ALMOST 40% of appeals launched when a bank has refused to provide loans or credit to businesses have proved successful.
The appeals process was kicked off by the British Banking Association’s (BBA) banking taskforce in April last year and so far has dealt with 2,177 appeals.
Of these, 39.5% of cases have been approved, with businesses then receiving the funding they asked for, according to a report by the BBA’s Professor Russel Griggs.
Forum of Private Business senior policy advisor Alex Jackson said: “The fact that almost 40% of lending appeals have been completely overturned says very clearly that banks are simply not gauging some small business lending risks accurately in the first place, and that has to change.

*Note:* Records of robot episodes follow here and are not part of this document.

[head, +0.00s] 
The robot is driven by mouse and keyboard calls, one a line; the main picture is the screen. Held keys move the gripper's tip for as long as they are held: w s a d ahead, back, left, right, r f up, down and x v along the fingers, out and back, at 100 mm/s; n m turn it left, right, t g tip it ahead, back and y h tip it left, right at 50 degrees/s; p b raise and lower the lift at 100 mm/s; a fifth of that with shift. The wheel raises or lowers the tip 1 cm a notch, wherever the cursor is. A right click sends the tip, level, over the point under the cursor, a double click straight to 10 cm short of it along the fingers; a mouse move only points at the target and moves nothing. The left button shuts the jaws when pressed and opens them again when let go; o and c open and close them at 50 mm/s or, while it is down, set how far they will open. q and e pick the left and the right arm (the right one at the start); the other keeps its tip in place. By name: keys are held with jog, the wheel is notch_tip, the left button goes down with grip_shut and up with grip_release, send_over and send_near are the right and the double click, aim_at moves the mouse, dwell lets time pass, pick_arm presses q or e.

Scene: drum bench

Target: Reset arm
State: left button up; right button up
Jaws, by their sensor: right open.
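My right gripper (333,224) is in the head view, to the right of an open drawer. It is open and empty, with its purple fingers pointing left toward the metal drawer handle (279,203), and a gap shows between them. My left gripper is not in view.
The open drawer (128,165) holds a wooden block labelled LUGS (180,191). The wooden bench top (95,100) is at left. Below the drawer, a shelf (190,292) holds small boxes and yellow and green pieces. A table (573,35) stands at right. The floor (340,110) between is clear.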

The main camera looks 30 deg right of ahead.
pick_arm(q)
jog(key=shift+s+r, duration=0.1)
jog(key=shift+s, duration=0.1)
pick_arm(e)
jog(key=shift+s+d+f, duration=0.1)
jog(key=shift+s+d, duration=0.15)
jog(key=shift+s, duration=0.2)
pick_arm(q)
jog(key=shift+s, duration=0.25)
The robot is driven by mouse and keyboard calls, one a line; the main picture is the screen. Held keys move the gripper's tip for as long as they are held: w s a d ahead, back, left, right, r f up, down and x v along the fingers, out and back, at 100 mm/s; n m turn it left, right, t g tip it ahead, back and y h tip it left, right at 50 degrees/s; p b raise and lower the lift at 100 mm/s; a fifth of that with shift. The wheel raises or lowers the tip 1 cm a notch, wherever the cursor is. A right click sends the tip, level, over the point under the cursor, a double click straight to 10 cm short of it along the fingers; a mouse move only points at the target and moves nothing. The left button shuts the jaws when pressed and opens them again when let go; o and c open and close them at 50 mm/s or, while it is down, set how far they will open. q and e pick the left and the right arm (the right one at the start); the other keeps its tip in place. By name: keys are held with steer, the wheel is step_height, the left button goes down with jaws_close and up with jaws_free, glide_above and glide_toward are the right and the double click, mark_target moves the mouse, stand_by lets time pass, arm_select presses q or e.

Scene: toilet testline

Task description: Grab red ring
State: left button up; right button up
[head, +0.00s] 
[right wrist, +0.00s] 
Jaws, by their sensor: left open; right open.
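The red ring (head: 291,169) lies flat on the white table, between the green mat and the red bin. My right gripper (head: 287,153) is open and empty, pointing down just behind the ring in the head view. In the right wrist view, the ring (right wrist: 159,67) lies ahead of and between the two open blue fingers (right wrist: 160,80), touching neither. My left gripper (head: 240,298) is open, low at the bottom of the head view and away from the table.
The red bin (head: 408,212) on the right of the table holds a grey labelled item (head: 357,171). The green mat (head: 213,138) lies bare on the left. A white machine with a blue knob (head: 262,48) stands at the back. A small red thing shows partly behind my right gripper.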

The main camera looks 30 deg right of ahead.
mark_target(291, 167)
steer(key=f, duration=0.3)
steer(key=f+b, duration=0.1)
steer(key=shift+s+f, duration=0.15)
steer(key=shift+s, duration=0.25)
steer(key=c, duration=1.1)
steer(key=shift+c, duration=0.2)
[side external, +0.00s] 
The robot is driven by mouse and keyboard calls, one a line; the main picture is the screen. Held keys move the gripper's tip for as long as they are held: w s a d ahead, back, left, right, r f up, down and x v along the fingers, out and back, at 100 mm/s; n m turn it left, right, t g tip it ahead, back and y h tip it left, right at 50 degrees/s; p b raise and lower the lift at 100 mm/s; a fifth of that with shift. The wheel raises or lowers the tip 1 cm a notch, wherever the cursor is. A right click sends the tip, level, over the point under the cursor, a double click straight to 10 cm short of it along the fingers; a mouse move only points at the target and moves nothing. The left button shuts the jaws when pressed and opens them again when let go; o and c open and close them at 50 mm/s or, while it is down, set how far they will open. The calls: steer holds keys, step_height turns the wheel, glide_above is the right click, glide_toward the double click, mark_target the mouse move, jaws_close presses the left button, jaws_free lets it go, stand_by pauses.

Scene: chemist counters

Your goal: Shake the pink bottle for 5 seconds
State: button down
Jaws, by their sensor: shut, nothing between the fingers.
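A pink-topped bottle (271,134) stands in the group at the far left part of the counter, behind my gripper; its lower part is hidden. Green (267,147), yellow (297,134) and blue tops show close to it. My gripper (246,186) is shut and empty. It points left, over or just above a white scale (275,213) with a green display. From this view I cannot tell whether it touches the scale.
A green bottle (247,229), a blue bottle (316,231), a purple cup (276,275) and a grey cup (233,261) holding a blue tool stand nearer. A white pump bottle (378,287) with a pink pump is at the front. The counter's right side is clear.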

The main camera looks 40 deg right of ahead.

“The report is right in identifying an over-centralised banking system that relies far too heavily on automated risk criteria and on data from credit rating companies, many of which appear to use wildly different factors to assess a firm's creditworthiness. We need more real bank managers who can understand the merits of individual businesses and make lending decisions accordingly.

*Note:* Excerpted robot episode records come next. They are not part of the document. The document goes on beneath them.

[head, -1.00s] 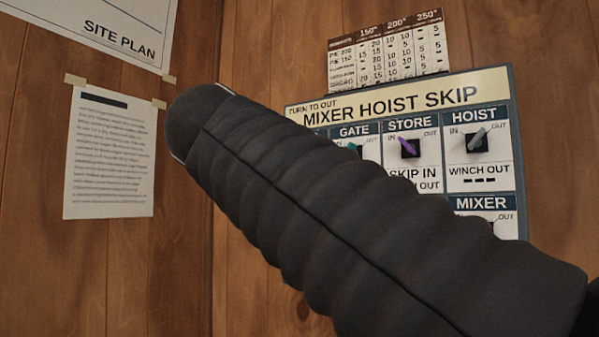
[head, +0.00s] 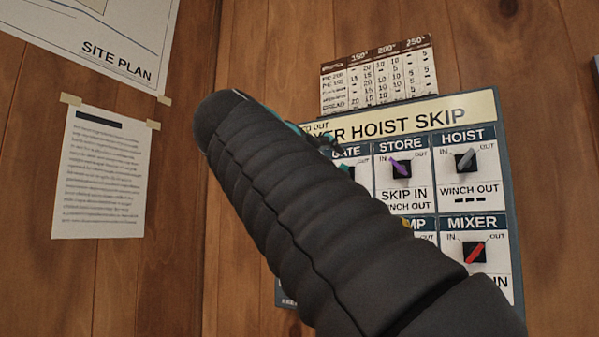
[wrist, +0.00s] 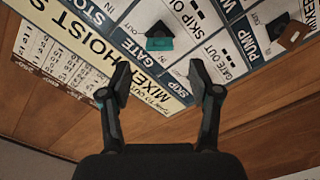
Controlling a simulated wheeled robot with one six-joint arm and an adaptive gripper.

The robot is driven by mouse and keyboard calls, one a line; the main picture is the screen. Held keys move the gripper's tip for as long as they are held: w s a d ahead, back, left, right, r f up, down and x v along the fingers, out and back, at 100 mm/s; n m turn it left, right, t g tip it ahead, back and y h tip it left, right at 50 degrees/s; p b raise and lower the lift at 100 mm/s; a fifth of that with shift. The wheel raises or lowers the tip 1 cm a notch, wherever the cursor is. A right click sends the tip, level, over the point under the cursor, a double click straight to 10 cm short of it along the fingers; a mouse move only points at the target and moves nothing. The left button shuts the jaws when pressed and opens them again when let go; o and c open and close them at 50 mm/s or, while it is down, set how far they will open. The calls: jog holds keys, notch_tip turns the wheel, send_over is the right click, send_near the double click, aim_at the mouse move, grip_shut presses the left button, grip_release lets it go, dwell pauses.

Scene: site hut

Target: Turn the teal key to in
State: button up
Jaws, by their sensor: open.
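The teal key (wrist: 158,43) sits on a black square base on the panel (wrist: 185,70), beside the GATE label, in the wrist view. My gripper (wrist: 161,79) is open and empty, its two fingers spread apart. The key lies beyond the fingertips, roughly in line with the gap between them, and no finger appears to touch it. I cannot tell whether the key points to IN or OUT. In the head view my arm covers most of the GATE switch, leaving only a small teal piece of the key (head: 346,168) at the arm's edge.
Neighbouring switches are the purple STORE key (head: 399,166), grey HOIST key (head: 465,160) and red MIXER key (head: 474,253). An orange-brown key (wrist: 292,36) is by the PUMP label. A number chart (head: 378,78) stands above the panel; a paper notice (head: 100,175) is on the left wall.

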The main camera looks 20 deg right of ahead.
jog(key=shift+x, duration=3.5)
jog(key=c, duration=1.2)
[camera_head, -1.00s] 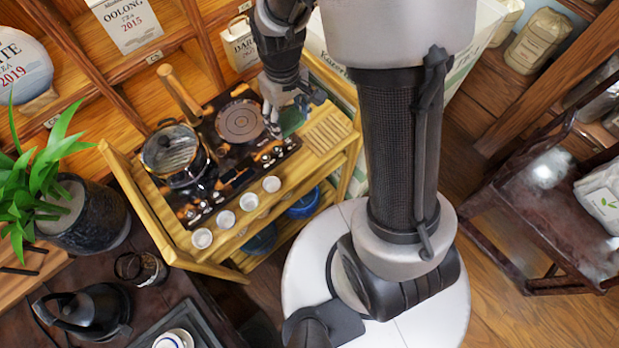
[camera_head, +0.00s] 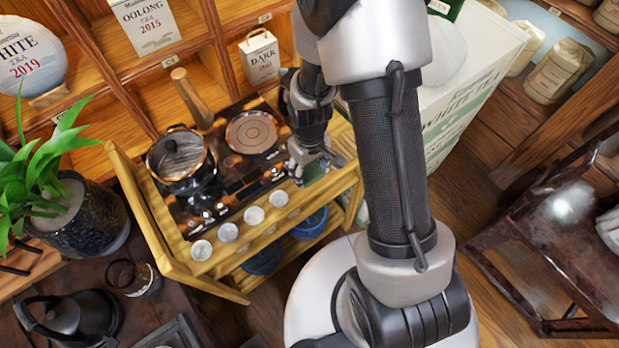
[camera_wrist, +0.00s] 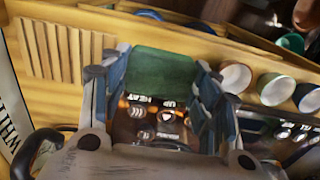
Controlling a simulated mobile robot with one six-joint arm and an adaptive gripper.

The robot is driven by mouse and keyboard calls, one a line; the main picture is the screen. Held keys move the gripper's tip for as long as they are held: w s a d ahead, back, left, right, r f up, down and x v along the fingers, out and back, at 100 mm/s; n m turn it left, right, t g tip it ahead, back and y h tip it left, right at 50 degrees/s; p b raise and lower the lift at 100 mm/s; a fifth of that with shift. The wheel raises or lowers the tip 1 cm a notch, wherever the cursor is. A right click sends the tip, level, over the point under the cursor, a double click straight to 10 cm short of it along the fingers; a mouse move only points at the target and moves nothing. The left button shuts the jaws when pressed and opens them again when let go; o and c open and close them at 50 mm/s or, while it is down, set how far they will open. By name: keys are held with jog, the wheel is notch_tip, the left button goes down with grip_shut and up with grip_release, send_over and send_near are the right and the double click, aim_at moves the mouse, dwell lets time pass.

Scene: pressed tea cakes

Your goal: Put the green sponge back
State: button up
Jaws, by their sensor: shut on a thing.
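The green sponge (camera_wrist: 165,72) is held between the two fingers of my gripper (camera_wrist: 152,92) in the wrist view. My gripper (camera_head: 318,160) is shut on it. In the head view the sponge (camera_head: 315,172) shows only as a small green patch at the fingertips. It is over the front right part of the wooden tea cart (camera_head: 226,262), right of the row of small cups. I cannot tell whether the sponge touches the cart.
Small white cups (camera_head: 254,215) stand along the cart's front edge. A lidded glass pot (camera_head: 180,160) and a round brown disc (camera_head: 252,132) are on the dark tray. A slatted wooden piece (camera_wrist: 62,50) lies left of the sponge in the wrist view. Blue bowls (camera_head: 308,222) sit on the lower shelf.

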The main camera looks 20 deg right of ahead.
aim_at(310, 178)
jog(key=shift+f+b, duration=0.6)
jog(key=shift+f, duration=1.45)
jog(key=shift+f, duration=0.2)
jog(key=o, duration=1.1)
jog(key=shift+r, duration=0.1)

“More competition between mainstream banks is required, as are policies allowing alternative lenders less reliant on automated risk systems to compete more effectively in SME finance markets dominated by the big banks, along with better standardisation of credit rating criteria.”
He said that the 2,177 appeals were “highly likely to be just the tip of the iceberg” of unhappy business owners who felt they had ben turned down unreasonably.
“It is important to shout from the rooftops that there is an appeals process, that it works, and that small businesses who feel aggrieved should use it,” added Mr Jackson.